In Chapter 7, debtors have three options for secured debts:

  • Reaffirmation: Keep the property and remain personally liable for the full debt. Continue making regular payments. If you default later, the creditor can repossess the property AND sue you for any deficiency balance.
  • Redemption (§ 722): Pay the creditor the current fair market value of the property in a single lump-sum payment, regardless of the loan balance. If you owe $15,000 on a car worth $8,000, you pay $8,000. The remaining $5,000 is discharged. Only available for personal property (not real estate) that is intended for personal use.
  • Surrender: Give back the property and discharge any remaining balance. The simplest option — no more payments, no personal liability, but you lose the property.

Should You Reaffirm a Mortgage?

Mortgage reaffirmation is controversial, and most bankruptcy attorneys advise against it. Here is why:

  • Ride-through option: In most jurisdictions, if you keep making mortgage payments, the lender will not foreclose — even without a reaffirmation agreement. You keep the home without assuming personal liability.
  • Risk of deficiency: If you reaffirm and later cannot afford the payments, the lender can foreclose AND pursue a deficiency judgment — potentially tens or hundreds of thousands of dollars that would have been discharged.
  • Credit reporting: Some lenders refuse to report payments to credit bureaus without a reaffirmation agreement. This is a common pressure tactic, but rebuilding credit through other means (secured credit card, on-time car payments) is safer than taking on the deficiency risk.

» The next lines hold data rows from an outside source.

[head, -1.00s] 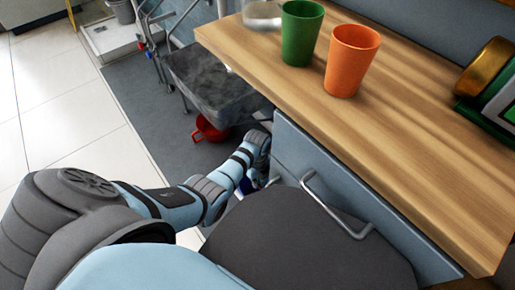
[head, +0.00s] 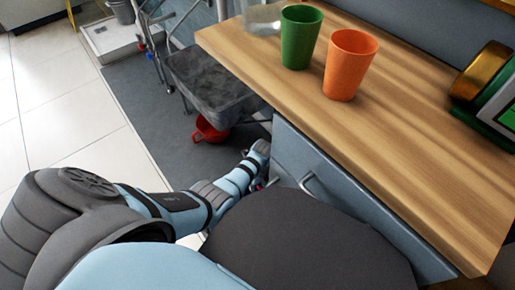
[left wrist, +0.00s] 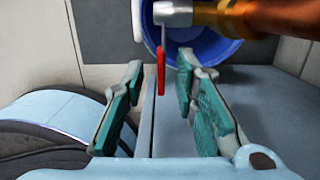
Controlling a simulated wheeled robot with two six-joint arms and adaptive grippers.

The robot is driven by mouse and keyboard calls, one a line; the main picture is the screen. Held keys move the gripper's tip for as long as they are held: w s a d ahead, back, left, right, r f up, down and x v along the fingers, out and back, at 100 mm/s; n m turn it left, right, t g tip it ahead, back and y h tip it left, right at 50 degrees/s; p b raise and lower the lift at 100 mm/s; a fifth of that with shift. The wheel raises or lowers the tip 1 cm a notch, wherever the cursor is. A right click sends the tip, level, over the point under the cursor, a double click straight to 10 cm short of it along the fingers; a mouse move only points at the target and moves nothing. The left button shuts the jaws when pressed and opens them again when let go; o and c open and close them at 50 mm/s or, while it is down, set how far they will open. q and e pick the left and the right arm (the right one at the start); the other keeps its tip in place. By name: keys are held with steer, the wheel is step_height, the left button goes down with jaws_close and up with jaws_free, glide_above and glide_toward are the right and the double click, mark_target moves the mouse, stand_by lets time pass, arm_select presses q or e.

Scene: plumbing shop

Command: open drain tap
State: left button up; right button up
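The drain tap shows in the left wrist view as a silver valve body (left wrist: 172,13) on a copper-coloured pipe (left wrist: 265,17), with a thin stem and a red lever (left wrist: 161,72) hanging down. My left gripper (left wrist: 160,76) is open, its two teal-padded fingers on either side of the red lever, with visible gaps to it. How deep the lever sits between the fingers is hard to tell. In the head view my left arm reaches down beside the counter and its fingers are mostly hidden. My right gripper is in neither view.
A blue bucket (left wrist: 215,48) is behind the lever. The wooden counter (head: 420,150) holds a green cup (head: 299,38) and an orange cup (head: 349,64). A grey drawer front (head: 345,195) is close to my arm. A grey stool (head: 217,88) and a red pot (head: 209,130) stand beyond.

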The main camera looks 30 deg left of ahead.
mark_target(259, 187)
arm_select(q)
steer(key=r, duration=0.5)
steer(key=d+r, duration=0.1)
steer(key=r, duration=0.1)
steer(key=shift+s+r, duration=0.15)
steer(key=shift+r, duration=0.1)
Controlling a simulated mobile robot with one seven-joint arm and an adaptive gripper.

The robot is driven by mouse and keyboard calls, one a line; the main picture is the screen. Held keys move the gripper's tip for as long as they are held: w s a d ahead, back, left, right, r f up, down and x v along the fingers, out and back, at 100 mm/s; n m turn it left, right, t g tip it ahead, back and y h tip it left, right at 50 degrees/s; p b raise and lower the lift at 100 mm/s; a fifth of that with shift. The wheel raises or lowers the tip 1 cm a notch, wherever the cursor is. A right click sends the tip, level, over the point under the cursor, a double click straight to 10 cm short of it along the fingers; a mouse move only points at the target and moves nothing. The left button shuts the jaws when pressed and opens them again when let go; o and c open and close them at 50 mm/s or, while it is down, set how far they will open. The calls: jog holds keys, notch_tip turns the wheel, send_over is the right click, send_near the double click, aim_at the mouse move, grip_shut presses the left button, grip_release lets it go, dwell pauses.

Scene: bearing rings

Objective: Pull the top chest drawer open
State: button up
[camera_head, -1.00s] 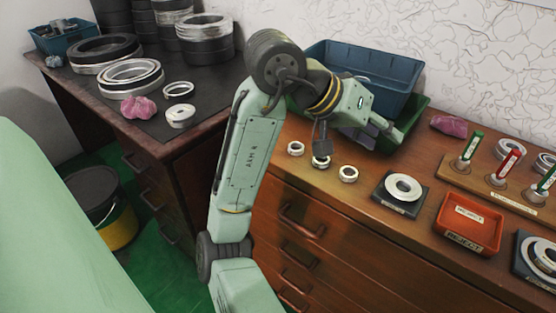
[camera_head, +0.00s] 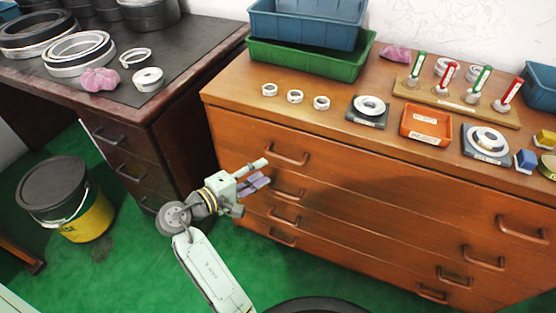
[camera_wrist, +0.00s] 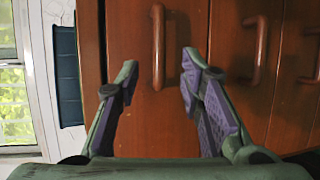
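The wooden chest (camera_head: 400,190) stands against the wall with its drawers shut. Its top drawer (camera_head: 390,180) has a left handle (camera_head: 287,153) and a right handle (camera_head: 522,228). My gripper (camera_head: 262,174) is in front of the chest, near the left handle. In the wrist view my gripper (camera_wrist: 160,78) is open and empty, its purple-padded fingers spread apart. The top drawer's handle (camera_wrist: 158,45) shows ahead, lined up with the gap between the fingertips. I cannot tell the exact distance to it.
Lower drawer handles show beside it in the wrist view (camera_wrist: 255,50). Bearing rings, a green tray (camera_head: 310,62) and an orange reject tray (camera_head: 426,125) stand on the chest top. A dark desk (camera_head: 160,110) adjoins at left, with a bucket (camera_head: 68,198) on the green floor.

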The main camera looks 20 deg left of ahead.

The exception: if you are underwater (owe more than the home is worth) and the market is declining, reaffirmation is especially dangerous because you lock in liability for the full balance.

When Does Reaffirmation Make Sense?

Reaffirmation is most appropriate when:

  • The debt is for essential property you need to keep (a reliable car for commuting to work)
  • The debt terms are favorable (low interest rate, manageable payment)
  • You can comfortably afford the payment within your post-bankruptcy budget
  • The property value is close to or exceeds the debt balance (you have equity)
  • You want the creditor to report payments to credit bureaus for rebuilding purposes

Frequently Asked Questions

Do I have to reaffirm my mortgage to keep my house in bankruptcy?

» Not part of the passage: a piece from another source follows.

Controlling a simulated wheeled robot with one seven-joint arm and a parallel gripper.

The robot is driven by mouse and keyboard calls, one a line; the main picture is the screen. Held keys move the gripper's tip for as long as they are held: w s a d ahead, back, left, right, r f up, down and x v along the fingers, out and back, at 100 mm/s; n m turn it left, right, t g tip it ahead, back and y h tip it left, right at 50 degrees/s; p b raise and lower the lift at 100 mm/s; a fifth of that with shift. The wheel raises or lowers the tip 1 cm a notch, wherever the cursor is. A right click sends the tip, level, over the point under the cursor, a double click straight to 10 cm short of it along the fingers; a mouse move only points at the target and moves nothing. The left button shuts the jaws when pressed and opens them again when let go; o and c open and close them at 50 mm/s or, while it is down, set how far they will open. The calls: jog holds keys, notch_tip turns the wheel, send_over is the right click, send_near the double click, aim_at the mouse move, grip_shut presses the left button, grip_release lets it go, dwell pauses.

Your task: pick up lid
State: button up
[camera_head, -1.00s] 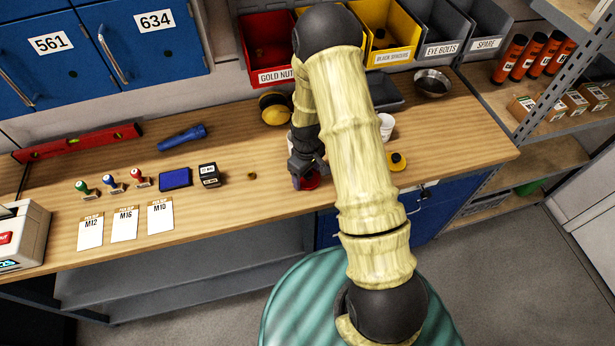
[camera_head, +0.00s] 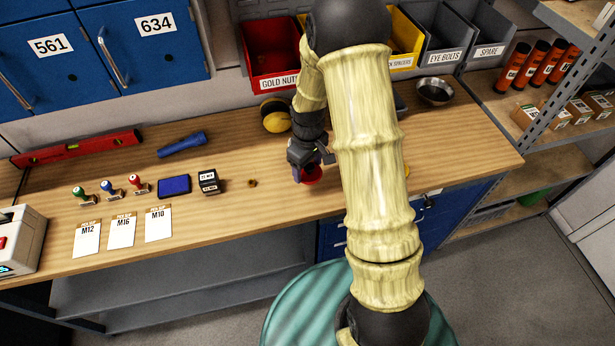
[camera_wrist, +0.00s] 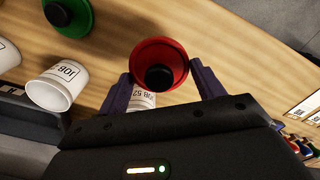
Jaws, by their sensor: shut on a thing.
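The red lid (camera_wrist: 145,50) with a black knob sits between the two purple fingers of my gripper (camera_wrist: 160,74) in the wrist view, and the gripper is shut on it. A white cup marked JOB 52 (camera_wrist: 142,100) shows partly behind the lid in the wrist view. A green lid (camera_wrist: 76,22) with a dark knob lies at the upper left there. In the head view my arm covers most of the area right of the gripper.
A white JOB cup (camera_wrist: 50,92) stands at left in the wrist view. On the wooden bench (camera_head: 240,220) are a yellow-and-black round object (camera_head: 275,118), a metal bowl (camera_head: 435,88), stamps, a blue pad (camera_head: 174,185) and cards.

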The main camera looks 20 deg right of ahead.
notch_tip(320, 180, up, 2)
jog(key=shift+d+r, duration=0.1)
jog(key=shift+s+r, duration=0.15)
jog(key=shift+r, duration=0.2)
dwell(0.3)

No. In most jurisdictions, you can continue making mortgage payments without reaffirming the debt — this is called 'retain and pay' or 'ride-through.' The lender will generally not foreclose as long as you stay current. Most bankruptcy attorneys recommend against mortgage reaffirmation because it exposes you to deficiency liability.

What happens if I reaffirm a debt and then cannot pay?

If you default on a reaffirmed debt, you are treated as if you never filed bankruptcy for that debt. The creditor can repossess the collateral AND sue you for any deficiency balance (the difference between what you owe and what the property sells for). You cannot file Chapter 7 again for 8 years from your previous filing date.

Can I reaffirm a debt after the discharge is entered?

No. The reaffirmation agreement must be filed with the court before the discharge order is entered. Once the discharge is issued, it is too late to reaffirm. Some courts have limited exceptions, but this is the general rule. Plan ahead if you want to reaffirm.

Can I cancel a reaffirmation agreement?

Yes. You can rescind (cancel) the reaffirmation at any time before the discharge is entered, or within 60 days after the agreement is filed with the court — whichever is later. No reason is required. After rescission, the debt will be discharged with your other qualifying debts.

What is the difference between reaffirmation and redemption?

Reaffirmation keeps the full debt alive — you owe the entire balance and continue making payments. Redemption lets you pay the property's current fair market value in a lump sum, regardless of the loan balance, and the excess is discharged. Redemption is only available for personal property (not real estate) intended for personal use.